#### Provided information ####

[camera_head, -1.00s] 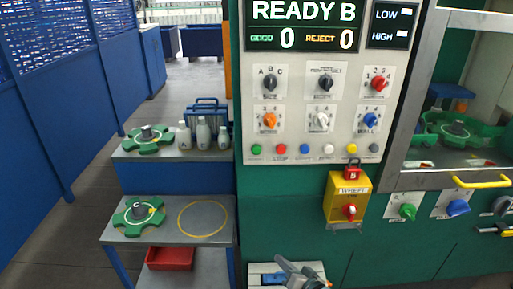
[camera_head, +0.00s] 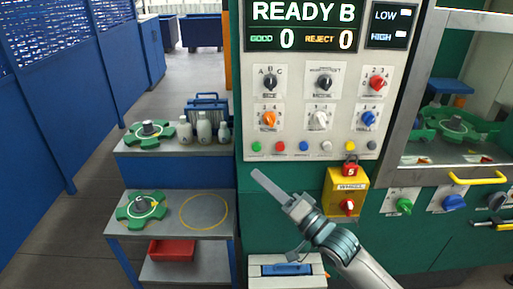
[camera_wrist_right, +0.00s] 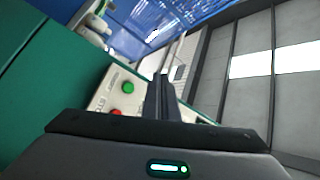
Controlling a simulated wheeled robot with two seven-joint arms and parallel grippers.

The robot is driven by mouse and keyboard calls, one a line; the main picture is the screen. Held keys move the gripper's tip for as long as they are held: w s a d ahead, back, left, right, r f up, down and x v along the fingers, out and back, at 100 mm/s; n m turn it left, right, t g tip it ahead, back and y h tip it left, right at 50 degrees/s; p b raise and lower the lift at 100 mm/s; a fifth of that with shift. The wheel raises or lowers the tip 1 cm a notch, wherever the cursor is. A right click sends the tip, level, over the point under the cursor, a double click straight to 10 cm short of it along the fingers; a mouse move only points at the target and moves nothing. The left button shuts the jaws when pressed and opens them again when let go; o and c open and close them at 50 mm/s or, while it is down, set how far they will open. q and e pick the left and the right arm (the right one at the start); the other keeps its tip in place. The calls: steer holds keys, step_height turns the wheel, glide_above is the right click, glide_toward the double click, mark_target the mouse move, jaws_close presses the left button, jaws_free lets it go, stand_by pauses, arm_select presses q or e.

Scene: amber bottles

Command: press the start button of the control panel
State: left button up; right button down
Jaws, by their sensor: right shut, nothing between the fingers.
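The control panel (camera_head: 345,105) is a pale upright board with a row of small coloured buttons along its lower edge. The green button (camera_head: 256,147) is at the left end of that row, with a red button (camera_head: 280,146) beside it. In the right wrist view the green button (camera_wrist_right: 128,88) and the red button (camera_wrist_right: 115,113) show left of the fingers. My right gripper (camera_head: 256,176) is shut and empty, its fingertips below the green button and apart from it in the picture. It also shows in the right wrist view (camera_wrist_right: 160,80). The button labels are too small to read. My left gripper is out of view.
A yellow box (camera_head: 345,192) with a red knob and a padlock hangs below the panel, right of my right gripper. Shelves (camera_head: 180,212) with green wheel-shaped parts and bottles stand to the left. The display (camera_head: 303,25) reads READY B.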

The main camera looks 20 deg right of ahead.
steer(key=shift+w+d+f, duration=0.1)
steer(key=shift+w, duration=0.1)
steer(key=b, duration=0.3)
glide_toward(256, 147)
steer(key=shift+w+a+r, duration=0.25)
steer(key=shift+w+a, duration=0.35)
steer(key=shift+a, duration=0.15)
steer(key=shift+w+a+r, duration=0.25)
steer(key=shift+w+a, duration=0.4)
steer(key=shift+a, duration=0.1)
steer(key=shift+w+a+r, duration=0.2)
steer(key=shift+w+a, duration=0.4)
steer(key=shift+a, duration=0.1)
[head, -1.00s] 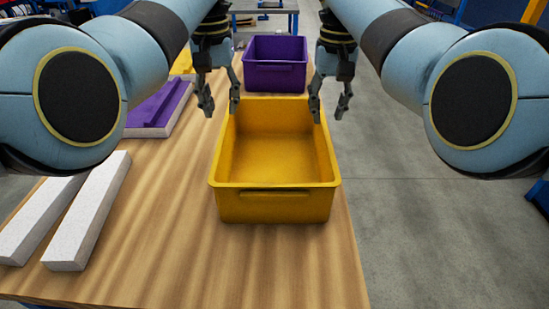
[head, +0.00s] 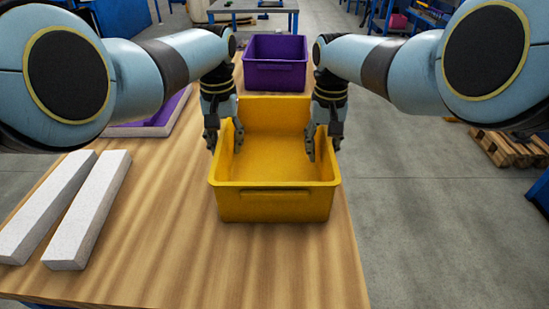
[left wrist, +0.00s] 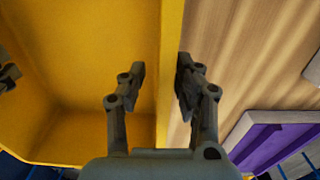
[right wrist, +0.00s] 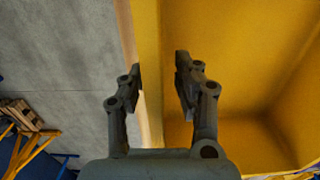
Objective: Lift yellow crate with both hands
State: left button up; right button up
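The yellow crate (head: 275,207) stands upright on the wooden table and looks empty. My left gripper (head: 224,143) is at its left side wall. In the left wrist view the fingers (left wrist: 160,75) are open, one inside the crate and one outside, with the crate's rim (left wrist: 171,60) between them. My right gripper (head: 323,145) is at the crate's right side wall. In the right wrist view its fingers (right wrist: 158,75) are open on both sides of the rim (right wrist: 148,45). I see gaps between fingers and wall.
A purple crate (head: 275,75) stands behind the yellow one. Two white bars (head: 88,212) lie on the table (head: 180,240) at the left. A panel with a purple piece (head: 150,125) lies partly behind my left arm. The table's right edge is close to the yellow crate.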

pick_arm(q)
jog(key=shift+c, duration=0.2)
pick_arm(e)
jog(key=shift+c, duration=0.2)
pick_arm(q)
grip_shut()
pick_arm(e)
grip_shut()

####

Required task: Above are the records. Print exactly the lines from the one containing "[head, -1.00s]" to the one containing "Objective: Lift yellow crate with both hands", both included, and nothing else; pictures are excluded.

Answer to the exercise:
[head, -1.00s] 
[head, +0.00s] 
[left wrist, +0.00s] 
[right wrist, +0.00s] 
Objective: Lift yellow crate with both hands

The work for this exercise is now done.